Some Australian products exported to Peru which would otherwise be subject to a tariff, may be imported duty free through a tariff rate quota (TRQ). Access to each TRQ under PAFTA is on a first-come, first-served basis. Further details of the tariff rates and volumes are listed in Peru’s General Notes. For more information, see Annex 2-B: Schedule of Peru — General Notes. Australian exporters should contact their Peruvian importer to ensure that their products are able to enter Peru under a TRQ.
If you are importing from Peru, you will need to check Australia’s Tariff Schedule, including its General Notes. Australian staging categories range from EIF, indicating tariffs immediately eliminated on entry into force of PAFTA, to specific staging categories where tariffs are eliminated over annual periods (three and four years on some products). Further information on Australia’s Tariff Schedule can be found at PAFTA text and associated documents.
Step 3: Determine whether your goods meet Rules of Origin (ROO) requirements
PAFTA Rules of Origin (ROO) are agreed criteria used to determine the originating status of a good and its eligibility for preferential treatment under the agreement. Only goods that meet the PAFTA origin criteria receive PAFTA preferential rates of customs duty set out in the importing Party’s Tariff Schedule. This prevents countries other than Australia and Peru from gaining preferential benefits under PAFTA.
Imports into Australia or Peru that do not comply with the ROO as set out in Chapter 3 (Rules of Origin and Origin Procedures) and Annex 3‑B (Product-Specific Rules of Origin) may be subject to the applied MFN rate of duty (or an applicable alternative FTA rate, such as under CPTPP), instead of the preferential rates available under PAFTA. Further information on the Rules of Origin chapter can be found at Chapter 3: Rules of Origin and Origin Procedures
A good may be considered to be PAFTA originating if it is:
- wholly obtained or produced entirely in the territory of one or both Parties as established in Article 3.3 (Wholly Obtained or Produced Goods); or
- produced entirely in the territory of one or both Parties, exclusively from originating materials; or
- produced entirely in the territory of one or both Parties using non‑originating materials, provided the good satisfies all applicable requirements of Annex 3‑B (Product‑Specific Rules of Origin).
Goods must also meet all other applicable requirements of Chapter 3. For example, goods transiting through countries other than Australia or Peru must comply with Article 3.16, which covers transport through non-Parties.
There are other important factors to take into account when determining whether your good qualifies as PAFTA originating, including: the de minimis rule; accumulation; indirect materials; transport through non-parties; fungible materials; and acc.essories, spare parts, tools and instructional materials
Step 4: Prepare a Certificate of Origin for your goods
Once you have gone through the first three steps and determined that your good will qualify for preferential tariff treatment under PAFTA, you will need to complete the appropriate documentation to demonstrate this to the importing customs authority. This is done by completing a Certificate of Origin.

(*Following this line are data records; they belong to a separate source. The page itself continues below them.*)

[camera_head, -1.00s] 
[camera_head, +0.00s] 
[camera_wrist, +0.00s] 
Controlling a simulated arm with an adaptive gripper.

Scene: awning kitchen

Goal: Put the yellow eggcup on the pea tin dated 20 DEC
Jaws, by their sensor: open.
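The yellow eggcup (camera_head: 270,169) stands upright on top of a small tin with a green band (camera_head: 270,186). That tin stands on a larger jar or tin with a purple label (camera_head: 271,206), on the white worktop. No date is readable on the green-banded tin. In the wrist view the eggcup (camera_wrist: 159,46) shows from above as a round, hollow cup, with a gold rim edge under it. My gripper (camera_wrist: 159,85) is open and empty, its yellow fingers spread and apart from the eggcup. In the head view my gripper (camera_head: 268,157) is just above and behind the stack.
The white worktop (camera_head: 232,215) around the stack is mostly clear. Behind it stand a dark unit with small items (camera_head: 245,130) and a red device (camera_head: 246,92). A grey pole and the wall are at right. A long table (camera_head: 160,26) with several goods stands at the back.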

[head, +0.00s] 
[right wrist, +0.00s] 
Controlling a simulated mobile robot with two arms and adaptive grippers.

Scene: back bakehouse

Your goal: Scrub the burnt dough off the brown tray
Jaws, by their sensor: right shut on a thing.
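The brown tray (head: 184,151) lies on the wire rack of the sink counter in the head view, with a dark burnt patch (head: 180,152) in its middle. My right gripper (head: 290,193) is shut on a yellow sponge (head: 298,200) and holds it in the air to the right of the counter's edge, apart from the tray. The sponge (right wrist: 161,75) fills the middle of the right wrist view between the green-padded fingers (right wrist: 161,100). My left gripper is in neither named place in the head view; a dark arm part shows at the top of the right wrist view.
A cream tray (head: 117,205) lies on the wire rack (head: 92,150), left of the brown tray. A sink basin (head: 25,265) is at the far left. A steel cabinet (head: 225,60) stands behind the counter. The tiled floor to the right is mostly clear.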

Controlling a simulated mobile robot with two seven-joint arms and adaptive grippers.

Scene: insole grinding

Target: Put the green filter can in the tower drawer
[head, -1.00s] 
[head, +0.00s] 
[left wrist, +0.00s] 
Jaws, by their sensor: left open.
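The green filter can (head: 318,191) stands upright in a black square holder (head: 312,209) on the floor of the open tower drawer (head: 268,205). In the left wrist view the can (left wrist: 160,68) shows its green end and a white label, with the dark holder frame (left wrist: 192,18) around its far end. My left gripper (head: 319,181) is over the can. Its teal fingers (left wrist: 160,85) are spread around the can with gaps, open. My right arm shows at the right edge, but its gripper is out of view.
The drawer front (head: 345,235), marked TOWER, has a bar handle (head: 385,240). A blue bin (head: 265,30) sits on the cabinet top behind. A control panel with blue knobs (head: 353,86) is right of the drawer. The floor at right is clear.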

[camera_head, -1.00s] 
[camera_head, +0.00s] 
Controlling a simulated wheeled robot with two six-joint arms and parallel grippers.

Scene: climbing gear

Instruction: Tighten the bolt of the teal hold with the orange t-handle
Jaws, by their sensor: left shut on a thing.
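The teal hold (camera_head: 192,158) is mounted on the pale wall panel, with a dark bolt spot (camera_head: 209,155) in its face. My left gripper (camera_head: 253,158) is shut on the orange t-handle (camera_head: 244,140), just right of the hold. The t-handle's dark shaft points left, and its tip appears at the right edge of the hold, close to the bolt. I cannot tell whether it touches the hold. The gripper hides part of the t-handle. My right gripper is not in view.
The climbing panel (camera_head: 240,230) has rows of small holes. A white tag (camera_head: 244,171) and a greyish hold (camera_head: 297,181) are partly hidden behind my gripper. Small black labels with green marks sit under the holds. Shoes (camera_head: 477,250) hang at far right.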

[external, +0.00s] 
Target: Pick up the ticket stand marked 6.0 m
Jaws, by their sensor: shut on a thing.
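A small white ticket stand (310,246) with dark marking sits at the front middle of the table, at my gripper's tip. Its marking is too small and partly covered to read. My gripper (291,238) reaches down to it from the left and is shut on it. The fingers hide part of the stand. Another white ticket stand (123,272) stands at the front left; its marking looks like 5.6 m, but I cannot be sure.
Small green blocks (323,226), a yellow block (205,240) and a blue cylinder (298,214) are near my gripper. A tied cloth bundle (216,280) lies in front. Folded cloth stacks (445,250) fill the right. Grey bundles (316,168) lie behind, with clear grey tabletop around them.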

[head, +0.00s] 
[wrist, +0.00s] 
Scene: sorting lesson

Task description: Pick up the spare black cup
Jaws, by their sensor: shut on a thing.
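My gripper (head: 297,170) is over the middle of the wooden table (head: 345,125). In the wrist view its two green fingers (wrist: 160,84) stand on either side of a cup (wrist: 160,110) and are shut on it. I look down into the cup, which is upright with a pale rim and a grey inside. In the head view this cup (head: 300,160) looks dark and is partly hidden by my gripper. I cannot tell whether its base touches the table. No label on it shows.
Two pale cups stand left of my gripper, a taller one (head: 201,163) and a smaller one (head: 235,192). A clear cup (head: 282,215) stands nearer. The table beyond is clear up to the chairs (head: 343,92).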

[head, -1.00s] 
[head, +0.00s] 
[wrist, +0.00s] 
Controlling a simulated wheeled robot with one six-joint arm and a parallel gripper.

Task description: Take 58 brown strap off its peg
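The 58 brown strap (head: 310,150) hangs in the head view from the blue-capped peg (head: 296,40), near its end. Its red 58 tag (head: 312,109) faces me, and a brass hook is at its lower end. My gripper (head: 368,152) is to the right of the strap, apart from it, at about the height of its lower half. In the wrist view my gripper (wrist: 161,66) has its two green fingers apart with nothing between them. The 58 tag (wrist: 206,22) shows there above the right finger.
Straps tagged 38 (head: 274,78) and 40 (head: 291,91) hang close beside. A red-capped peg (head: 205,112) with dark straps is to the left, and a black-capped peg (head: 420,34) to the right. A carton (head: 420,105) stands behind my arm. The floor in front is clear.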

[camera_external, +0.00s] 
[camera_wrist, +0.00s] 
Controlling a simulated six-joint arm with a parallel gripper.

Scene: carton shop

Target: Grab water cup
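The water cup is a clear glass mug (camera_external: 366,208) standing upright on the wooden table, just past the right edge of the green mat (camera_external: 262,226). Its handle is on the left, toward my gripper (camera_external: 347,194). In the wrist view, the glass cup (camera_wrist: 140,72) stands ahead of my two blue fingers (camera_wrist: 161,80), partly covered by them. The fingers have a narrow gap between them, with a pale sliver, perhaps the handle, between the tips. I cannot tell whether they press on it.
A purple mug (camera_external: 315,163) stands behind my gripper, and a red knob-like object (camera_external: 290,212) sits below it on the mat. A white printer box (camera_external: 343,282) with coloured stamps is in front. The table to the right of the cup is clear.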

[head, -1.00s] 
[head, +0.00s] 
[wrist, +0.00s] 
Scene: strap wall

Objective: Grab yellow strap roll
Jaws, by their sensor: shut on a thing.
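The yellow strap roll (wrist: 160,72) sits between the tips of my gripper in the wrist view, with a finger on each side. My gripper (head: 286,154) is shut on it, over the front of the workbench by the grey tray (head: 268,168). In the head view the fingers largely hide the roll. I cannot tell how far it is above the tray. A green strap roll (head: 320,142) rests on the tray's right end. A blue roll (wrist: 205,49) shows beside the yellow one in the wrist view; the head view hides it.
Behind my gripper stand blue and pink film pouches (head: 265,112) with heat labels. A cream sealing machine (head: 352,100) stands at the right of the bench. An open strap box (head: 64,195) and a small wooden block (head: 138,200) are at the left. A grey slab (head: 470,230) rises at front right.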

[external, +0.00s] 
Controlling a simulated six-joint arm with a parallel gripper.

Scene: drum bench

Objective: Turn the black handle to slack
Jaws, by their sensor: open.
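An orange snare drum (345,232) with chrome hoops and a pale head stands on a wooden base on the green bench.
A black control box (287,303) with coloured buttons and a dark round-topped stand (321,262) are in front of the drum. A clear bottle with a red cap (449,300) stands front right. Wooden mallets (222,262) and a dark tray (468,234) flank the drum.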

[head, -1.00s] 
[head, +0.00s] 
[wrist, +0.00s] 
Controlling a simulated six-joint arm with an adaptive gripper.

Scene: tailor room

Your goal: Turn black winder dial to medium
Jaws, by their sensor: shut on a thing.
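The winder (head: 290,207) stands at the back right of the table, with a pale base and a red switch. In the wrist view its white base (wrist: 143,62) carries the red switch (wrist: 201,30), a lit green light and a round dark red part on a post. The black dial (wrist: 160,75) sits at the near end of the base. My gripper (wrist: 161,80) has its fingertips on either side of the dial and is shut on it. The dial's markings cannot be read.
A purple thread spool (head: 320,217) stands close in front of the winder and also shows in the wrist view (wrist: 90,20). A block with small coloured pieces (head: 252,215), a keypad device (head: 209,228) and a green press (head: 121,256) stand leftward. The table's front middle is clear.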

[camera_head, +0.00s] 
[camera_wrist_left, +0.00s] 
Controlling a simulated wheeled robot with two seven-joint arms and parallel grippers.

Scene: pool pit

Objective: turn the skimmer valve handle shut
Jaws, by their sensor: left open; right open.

Under PAFTA, an importer may make a claim for preferential tariff treatment based on a Certificate of Origin completed by:
- the exporter;
- the producer; or
- an authorised representative of the exporter or producer.
There is no requirement for third party certification under PAFTA. However, as noted above, exporters and producers may choose to have an authorised representative complete a Certificate of Origin. A Certificate of Origin under PAFTA does not need to follow a prescribed format.
A Certificate of Origin can be in English or Spanish. The importing Party may require the importer to submit a translation in the language of the importing Party. A Certificate of Origin can apply to a single shipment or multiple shipments of identical goods (within any period not exceeding one year). A Certificate of Origin is valid for one year after the date it was issued or for such longer period specified by the laws and regulations of the Importing Party.
Under PAFTA, an importer, exporter or producer who provides a Certificate of Origin must maintain documentation relating to the Certificate of Origin and all records necessary to demonstrate that the good is originating for a period of no less than five years from:
- the date of importation of the good in the case of an importer; and
- the date of issuance of the Certificate of Origin in the case of an exporter or producer.
Records can be retained in hard copy or electronic format, provided they can be promptly retrieved if required. PAFTA Chapter 3, Article 3.22 provides details on record keeping requirements.
Waiver of Certificate of Origin
A Certificate of Origin is not required when the customs value of the importation does not exceed AUD$1000 for Australia or US$800 for Peru, or any higher amount as the importing Party may establish. A party can also unilaterally waive the requirement for a Certificate of Origin.
Customs authorities of a PAFTA Party may need to verify that a good is originating and entitled to preferential tariff treatment. The approach they follow for such verification is outlined in PAFTA, Chapter 3, Article 3.23, and may involve:
- a written request for information from the importer of the good;
- a written request for information from the exporter or producer of the good;
- a verification visit to the premises of the exporter or producer of the good.
Refunds and claims for preferential tariff treatment after importation
Under PAFTA, importers may apply for preferential tariff treatment after the import has taken place. In that case, importers can seek a refund of any excess duties already paid, provided the good would have qualified for preferential tariff treatment at the time of importation. Importers have at least one year to apply for a refund.
As a condition of claiming preferential tariff treatment after import, the Importing Party may require that the importer:
- make a claim for preferential tariff treatment;
- provide a statement that the good was originating at the time of importation;
- provide a copy of the certificate of origin; and
- provide such other documentation relating to the import of the good as the Importing Party may require.
If, after reviewing this summarised guide, you are still unsure how your product will be treated under PAFTA, you can seek an advance ruling from the Importing Party. Parties are obliged to provide written advance rulings on tariff classifications and origin in response to requests by importers, exporters or producers. Advance rulings are binding on the importing customs authority and give greater certainty, in advance of trade taking place, to businesses that wish to know how their product will be treated under PAFTA.
Australian exporters and producers may seek advance rulings from SUNAT. Your importer or your customs broker may be able to assist you with this process. Advance rulings for goods being imported into Australia may be obtained from the Australian Border Force.